Recently I asked “what is the best advice you have ever received about parenting?”
I got some great answers,
- Listen to your kids, but don’t listen to their words. Instead, learn what they need by how they act and respond to you.
- You better have a good reason to say NO. Because if you don’t, then you can say YES.
- Say what you mean, mean what you say.
I love seeing that parents I know are attentive, realistic and let their kids make choices so they can learn from them. Anyone of these pieces of advice could easily be one of the best pieces of parenting advice I’ve ever received. In fact, I may steal them…I mean recycle.
For my family the best parenting advice I ever received was, “Enjoy your kids where they are at.” When I first got this advice during my wife’s pregnancy it really did not make a lot of sense to me. Then my little baby girl began to grow, become more independent, became at times purposely defiant, basically she changed. I don’t sing to her the same songs now that I did when she was two. And, I’m never going to get that back, no matter how I try. At this point I have pictures, videos and at time hazy memories but that little girl is never coming back. She will never need me to carry her around, she will never coo at the simplest things again, she will never again be completely dependent on her mother and me. Luckily, since I was given this piece of advice, I made sure to enjoy my little girl as a newborn, age 2, age 5, today and hopefully tomorrow.
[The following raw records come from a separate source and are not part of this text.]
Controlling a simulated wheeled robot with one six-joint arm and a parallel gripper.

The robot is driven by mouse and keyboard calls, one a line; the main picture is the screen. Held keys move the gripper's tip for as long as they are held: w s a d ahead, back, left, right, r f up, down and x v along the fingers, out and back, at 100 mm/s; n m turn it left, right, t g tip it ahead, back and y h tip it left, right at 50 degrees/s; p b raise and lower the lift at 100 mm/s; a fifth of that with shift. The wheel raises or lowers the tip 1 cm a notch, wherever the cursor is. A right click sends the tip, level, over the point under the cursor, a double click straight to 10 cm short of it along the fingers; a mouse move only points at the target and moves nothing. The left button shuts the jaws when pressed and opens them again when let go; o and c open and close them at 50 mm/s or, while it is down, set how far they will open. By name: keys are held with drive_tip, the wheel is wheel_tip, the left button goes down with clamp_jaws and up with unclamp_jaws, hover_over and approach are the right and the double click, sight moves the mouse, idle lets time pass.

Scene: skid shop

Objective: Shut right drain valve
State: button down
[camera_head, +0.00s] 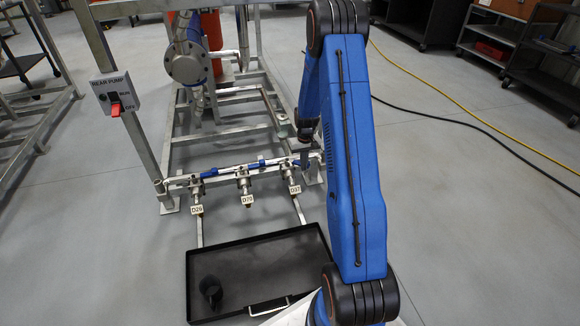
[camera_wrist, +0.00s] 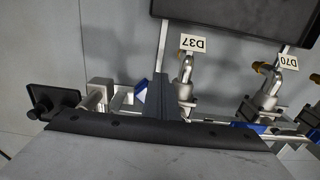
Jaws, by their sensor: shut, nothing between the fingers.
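The right drain valve (camera_head: 292,180), tagged D37, is the rightmost of three on the low rail. In the wrist view its tag (camera_wrist: 193,44) appears upside down, and its metal body (camera_wrist: 185,90) is right of the fingers. My gripper (camera_head: 305,162) is at the valve's right side, fingers pointing down. In the wrist view the shut fingers (camera_wrist: 158,92) form one dark block with nothing between them. A bit of blue handle (camera_wrist: 142,84) shows just left of them; the rest is hidden, so contact and its exact angle cannot be told.
The D70 (camera_head: 244,184) and D26 (camera_head: 195,192) valves stand to the left, their blue handles roughly along the rail. A black drip tray (camera_head: 245,250) with a dark cup (camera_head: 210,288) lies in front. A switch box (camera_head: 116,93) is on the left post.

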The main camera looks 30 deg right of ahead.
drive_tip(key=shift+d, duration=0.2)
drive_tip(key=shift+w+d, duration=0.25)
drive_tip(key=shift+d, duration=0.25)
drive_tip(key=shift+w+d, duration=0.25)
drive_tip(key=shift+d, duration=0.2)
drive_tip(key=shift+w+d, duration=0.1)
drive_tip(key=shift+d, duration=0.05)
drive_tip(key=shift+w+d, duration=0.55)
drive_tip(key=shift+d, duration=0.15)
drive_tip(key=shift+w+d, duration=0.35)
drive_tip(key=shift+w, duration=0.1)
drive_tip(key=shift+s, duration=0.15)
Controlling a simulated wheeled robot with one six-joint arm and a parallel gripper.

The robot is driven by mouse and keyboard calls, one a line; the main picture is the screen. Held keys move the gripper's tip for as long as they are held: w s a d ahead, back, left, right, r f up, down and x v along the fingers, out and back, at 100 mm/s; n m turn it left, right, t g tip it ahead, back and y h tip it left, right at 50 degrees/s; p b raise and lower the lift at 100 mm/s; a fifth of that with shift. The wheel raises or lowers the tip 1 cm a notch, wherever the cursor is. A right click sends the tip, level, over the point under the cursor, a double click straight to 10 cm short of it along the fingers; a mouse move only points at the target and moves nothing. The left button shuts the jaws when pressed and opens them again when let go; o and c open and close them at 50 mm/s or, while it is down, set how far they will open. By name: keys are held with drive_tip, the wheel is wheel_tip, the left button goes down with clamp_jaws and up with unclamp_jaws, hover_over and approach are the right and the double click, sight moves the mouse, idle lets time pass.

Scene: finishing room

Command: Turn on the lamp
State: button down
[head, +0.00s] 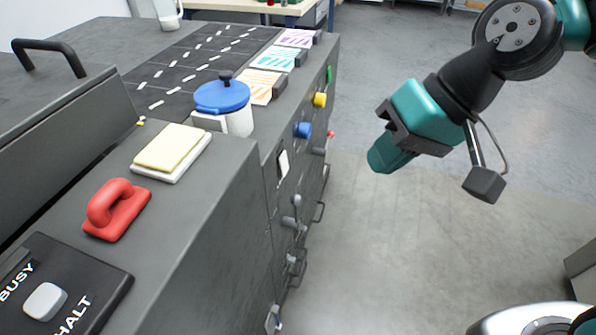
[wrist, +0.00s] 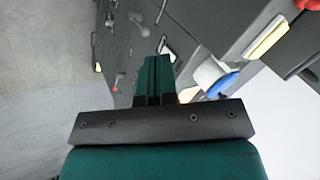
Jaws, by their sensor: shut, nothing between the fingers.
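I cannot make out a lamp for certain in either view. A white switch plate (head: 283,163) is on the front face of the dark grey bench; a white plate that looks like it shows in the wrist view (wrist: 167,47), just past my fingertips. A black box marked BUSY and HALT with a pale knob (head: 45,301) lies on the bench top at the lower left. My gripper (head: 382,160) is shut and empty, in the air to the right of the bench front and apart from it. Its teal fingers also show in the wrist view (wrist: 155,65).
The bench front carries a blue knob (head: 303,130), a yellow knob (head: 320,99) and several grey handles. On top are a red handle (head: 116,208), a yellow pad (head: 171,147) and a blue-lidded white pot (head: 222,96). The floor (head: 400,250) right of the bench is clear.

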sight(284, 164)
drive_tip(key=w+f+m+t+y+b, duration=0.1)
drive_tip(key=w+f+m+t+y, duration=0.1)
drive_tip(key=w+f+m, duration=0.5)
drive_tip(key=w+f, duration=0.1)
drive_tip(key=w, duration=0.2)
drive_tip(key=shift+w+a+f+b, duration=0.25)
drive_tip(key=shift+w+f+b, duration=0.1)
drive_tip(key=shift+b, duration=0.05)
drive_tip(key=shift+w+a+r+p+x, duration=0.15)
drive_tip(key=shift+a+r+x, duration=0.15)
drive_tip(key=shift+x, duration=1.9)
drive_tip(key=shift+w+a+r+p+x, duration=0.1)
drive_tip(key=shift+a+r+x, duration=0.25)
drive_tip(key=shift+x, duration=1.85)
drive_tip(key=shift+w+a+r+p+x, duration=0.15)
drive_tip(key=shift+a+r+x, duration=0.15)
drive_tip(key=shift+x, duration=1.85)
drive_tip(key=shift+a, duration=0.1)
When our second child came, we were really aware of enjoy them where they are at. But will still have to remind ourselves to follow this advice. With a second child and knowing what is to come, often we project him to where he will be and not where he is at. Sometimes I ask, how much easier will life without (cups, diapers, strollers and etc) be? In the end, I have to remember to not run past one time of his life into the next. I need to enjoy him where he is at. Today is not going to get a repeat in the future.
In 1965, the band The Byrds reminded us of the fact that things change in their song “Turn, Turn, Turn” and that there is a season for all things. Or actually, this advice can be found in the book of Ecclesiastes in the Bible. “The teacher, son of David, king in Jerusalem,” in this wisdom book doesn’t mince words and brings forth some hard realities. The fact that things change is somewhat the teacher makes very clear.
“There is a time for everything,
and a season for every activity under heaven:
a time to be born and a time to die,
a time to plant and a time to uproot,
a time to kill and a time to heal,
a time to tear down and a time to build,
a time to weep and a time to laugh,
a time to mourn and a time to dance,
a time to scatter stones and a time to gather them,
a time to embrace and a time to refrain,
a time to search and a time to give up,
a time to keep and a time to throw away,
a time to tear and a time to mend,
a time to be silent and a time to speak,
a time to love and a time to hate,
a time for war and a time for peace (NIV, Ecc 3:1-8)”.
Please allow me to rephrase the teacher for today’s parents.
There is a time for diapers and a time for undies.
There is a time for bottles and a time for silverware.
There is a time for dependence and a time for independence.
There is a time for VeggieTales and a time for Star Wars (disclaimer, it is possible to make these occur in the same season.)
There is a time for every stage of your child’s development from birth until they move out.
So, make sure to enjoy them where they are at. Tasks and errands will probably wait, your kids will not.